Materials provided ->
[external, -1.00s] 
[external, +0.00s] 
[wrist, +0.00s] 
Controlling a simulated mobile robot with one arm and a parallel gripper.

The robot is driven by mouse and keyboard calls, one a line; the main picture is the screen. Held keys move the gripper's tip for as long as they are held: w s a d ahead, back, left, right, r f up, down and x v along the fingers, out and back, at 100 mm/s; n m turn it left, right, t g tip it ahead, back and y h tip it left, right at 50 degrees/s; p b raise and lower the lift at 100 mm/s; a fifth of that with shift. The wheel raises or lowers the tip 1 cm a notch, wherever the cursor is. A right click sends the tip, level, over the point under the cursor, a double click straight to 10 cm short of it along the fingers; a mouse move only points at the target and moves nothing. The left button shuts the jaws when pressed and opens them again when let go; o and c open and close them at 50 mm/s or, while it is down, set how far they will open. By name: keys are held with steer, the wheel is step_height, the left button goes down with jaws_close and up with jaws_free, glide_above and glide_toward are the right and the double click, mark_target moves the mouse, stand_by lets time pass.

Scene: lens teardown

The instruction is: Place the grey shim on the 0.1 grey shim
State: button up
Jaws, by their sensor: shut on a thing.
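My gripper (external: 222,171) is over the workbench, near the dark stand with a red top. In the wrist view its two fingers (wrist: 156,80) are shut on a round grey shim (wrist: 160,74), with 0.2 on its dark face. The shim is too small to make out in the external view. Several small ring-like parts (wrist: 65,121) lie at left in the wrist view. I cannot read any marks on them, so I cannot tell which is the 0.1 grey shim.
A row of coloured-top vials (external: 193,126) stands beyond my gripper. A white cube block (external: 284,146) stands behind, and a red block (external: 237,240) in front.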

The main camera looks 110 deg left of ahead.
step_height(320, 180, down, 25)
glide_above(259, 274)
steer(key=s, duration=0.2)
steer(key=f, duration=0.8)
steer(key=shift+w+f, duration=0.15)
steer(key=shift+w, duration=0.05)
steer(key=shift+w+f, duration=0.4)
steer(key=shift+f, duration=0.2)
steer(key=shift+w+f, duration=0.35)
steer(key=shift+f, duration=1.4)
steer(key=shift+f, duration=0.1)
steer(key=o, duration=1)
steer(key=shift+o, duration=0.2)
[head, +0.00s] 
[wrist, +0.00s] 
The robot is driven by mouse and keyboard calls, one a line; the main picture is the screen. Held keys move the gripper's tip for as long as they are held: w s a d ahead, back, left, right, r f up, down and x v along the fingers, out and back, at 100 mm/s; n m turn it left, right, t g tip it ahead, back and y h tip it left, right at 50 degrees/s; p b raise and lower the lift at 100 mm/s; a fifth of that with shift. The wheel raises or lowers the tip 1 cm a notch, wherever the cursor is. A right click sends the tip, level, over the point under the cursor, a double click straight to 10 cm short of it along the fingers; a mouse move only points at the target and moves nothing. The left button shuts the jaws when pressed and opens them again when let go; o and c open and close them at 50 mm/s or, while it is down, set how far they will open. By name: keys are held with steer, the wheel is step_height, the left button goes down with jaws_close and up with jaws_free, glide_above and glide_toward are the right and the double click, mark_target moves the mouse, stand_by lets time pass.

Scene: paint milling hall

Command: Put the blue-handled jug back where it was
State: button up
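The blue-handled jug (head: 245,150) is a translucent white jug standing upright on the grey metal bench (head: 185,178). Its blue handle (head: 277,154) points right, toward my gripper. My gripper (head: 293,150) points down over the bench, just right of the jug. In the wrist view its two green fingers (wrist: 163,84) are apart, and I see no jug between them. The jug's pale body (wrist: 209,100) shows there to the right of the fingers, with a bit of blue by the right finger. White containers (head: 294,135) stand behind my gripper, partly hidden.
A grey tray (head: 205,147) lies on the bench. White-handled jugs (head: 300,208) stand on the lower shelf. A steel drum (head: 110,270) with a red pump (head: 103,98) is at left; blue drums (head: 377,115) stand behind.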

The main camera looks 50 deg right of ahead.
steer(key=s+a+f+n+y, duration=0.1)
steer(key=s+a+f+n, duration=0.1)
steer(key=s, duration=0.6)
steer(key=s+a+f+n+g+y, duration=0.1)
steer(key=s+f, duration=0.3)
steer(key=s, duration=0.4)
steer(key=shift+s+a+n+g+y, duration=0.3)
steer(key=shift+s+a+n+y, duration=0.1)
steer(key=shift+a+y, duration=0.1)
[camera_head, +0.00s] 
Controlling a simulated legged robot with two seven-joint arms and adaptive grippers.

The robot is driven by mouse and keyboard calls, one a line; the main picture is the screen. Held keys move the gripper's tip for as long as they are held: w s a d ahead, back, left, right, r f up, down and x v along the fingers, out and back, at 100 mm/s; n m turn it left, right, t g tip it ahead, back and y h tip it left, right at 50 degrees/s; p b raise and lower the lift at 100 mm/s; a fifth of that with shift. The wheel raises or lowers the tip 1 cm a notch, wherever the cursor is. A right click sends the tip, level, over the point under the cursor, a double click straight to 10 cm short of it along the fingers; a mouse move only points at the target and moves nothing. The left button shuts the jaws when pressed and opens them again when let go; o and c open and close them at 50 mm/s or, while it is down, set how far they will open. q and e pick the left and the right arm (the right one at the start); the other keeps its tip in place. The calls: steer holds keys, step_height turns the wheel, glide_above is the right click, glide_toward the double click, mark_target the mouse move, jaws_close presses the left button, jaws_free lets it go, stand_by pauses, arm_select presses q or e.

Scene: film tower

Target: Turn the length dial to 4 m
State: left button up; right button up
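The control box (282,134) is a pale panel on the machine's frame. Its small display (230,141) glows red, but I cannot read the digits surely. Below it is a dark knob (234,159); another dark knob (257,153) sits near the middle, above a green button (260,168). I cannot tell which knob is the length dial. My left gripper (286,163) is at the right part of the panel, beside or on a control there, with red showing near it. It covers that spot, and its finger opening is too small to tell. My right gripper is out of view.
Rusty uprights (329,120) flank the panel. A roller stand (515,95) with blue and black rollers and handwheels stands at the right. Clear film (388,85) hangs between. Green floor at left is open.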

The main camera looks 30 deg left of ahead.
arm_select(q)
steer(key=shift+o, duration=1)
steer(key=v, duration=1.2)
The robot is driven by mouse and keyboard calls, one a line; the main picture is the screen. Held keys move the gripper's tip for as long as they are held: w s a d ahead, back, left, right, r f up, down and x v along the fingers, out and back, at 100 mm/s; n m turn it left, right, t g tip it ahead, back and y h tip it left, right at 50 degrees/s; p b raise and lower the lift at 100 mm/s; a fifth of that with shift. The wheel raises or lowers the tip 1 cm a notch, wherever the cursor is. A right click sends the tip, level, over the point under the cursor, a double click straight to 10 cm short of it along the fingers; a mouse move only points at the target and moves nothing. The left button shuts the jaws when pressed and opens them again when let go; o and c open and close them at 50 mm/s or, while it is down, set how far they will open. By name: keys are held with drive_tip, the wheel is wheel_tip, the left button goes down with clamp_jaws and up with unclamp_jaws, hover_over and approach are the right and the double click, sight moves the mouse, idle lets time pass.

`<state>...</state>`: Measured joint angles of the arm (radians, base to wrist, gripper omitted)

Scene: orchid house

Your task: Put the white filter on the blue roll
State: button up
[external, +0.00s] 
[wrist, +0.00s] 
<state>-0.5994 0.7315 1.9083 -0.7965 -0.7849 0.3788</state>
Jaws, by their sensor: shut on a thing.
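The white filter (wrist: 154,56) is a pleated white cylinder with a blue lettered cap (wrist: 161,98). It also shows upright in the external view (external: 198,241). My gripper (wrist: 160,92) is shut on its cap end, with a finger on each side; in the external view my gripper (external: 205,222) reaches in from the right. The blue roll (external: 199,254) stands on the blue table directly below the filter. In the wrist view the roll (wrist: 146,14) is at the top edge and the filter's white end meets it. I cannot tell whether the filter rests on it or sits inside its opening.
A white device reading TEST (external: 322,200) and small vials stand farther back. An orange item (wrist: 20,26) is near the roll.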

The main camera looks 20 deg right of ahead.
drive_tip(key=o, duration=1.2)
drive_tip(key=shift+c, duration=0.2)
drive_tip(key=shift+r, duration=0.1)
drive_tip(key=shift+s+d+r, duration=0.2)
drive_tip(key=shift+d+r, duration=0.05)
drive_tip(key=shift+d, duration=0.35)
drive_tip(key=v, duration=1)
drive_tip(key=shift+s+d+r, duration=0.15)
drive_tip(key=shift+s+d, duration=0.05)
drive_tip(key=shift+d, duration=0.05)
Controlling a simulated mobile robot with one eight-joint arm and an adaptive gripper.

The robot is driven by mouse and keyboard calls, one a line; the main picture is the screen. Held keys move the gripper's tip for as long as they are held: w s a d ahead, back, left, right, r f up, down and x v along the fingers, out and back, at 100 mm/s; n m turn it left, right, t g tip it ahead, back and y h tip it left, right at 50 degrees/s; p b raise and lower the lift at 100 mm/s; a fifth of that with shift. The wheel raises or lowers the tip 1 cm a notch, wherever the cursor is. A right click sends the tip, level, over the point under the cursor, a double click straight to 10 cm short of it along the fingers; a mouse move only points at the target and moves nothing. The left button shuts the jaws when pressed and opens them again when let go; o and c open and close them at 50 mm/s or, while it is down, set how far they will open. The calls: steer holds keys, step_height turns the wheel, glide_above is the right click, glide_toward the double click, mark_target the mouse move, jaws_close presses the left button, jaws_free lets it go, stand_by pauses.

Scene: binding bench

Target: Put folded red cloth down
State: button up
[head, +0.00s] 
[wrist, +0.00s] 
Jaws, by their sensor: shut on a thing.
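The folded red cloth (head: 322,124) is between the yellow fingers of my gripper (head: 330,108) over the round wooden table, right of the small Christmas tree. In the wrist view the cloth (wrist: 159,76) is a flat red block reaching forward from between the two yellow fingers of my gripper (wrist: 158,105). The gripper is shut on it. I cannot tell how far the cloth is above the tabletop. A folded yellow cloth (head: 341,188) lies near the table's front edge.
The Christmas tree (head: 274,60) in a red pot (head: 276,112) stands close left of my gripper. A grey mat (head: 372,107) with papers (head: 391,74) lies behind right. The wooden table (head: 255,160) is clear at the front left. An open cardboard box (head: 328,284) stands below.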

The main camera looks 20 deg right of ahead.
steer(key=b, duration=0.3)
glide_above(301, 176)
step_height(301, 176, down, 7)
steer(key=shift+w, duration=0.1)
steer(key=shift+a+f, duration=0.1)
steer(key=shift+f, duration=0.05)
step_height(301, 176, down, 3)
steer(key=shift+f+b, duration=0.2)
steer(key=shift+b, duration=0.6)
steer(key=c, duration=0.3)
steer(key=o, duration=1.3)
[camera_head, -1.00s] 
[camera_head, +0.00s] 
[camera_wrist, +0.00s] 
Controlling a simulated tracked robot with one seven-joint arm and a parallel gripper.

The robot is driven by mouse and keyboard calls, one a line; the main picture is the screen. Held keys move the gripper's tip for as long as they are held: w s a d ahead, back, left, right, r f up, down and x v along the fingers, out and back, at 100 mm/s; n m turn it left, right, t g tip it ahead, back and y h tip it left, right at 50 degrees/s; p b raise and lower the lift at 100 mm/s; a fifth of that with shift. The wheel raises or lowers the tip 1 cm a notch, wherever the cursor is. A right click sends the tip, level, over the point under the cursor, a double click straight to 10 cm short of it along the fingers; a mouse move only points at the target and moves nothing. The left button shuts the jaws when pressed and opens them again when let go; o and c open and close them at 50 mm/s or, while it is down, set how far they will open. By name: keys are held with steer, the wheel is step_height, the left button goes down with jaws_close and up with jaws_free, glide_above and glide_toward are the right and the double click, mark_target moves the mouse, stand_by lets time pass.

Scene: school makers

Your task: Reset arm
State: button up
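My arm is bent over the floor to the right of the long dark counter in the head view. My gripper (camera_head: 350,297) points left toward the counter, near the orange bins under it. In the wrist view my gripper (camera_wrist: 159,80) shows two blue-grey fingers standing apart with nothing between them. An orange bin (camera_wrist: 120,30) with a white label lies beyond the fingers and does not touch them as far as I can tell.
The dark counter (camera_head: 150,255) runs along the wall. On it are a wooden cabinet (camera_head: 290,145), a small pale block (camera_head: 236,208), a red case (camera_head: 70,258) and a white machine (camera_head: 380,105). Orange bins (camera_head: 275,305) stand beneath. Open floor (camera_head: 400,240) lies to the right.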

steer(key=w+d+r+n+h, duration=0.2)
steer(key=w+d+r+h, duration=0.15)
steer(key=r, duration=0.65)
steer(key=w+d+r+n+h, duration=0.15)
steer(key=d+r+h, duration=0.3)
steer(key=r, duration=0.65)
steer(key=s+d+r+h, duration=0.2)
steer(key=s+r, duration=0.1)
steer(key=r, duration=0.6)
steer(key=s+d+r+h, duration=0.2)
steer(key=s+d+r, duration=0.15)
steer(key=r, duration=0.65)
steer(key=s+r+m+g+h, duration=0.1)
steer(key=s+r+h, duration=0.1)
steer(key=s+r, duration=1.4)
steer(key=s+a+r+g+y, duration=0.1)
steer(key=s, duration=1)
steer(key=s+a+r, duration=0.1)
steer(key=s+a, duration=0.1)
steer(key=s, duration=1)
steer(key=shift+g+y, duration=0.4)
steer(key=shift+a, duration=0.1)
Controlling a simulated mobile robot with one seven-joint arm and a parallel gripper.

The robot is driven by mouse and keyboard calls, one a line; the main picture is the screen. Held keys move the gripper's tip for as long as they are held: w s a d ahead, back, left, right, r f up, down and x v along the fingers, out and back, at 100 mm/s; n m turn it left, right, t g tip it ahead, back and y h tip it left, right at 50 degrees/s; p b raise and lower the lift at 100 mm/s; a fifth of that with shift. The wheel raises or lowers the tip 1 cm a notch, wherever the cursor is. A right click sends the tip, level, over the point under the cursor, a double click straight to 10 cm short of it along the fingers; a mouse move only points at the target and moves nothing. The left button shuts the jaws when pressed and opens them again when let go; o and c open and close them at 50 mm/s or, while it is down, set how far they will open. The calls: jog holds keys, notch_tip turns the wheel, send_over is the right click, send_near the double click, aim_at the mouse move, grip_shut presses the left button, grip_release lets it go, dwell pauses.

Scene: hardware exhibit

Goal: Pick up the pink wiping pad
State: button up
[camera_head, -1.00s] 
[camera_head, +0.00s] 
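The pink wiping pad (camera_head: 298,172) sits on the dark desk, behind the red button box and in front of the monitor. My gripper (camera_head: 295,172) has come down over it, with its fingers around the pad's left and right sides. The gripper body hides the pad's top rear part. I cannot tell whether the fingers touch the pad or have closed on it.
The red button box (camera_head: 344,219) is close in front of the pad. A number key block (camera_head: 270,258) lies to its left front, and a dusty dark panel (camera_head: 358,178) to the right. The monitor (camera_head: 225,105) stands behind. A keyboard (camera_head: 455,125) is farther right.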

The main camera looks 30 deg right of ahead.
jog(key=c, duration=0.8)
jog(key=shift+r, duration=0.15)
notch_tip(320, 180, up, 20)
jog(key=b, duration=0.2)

What you will do -> Only the count is needed: the number of lines in the data that include the word "seven".

Answer in full -> 3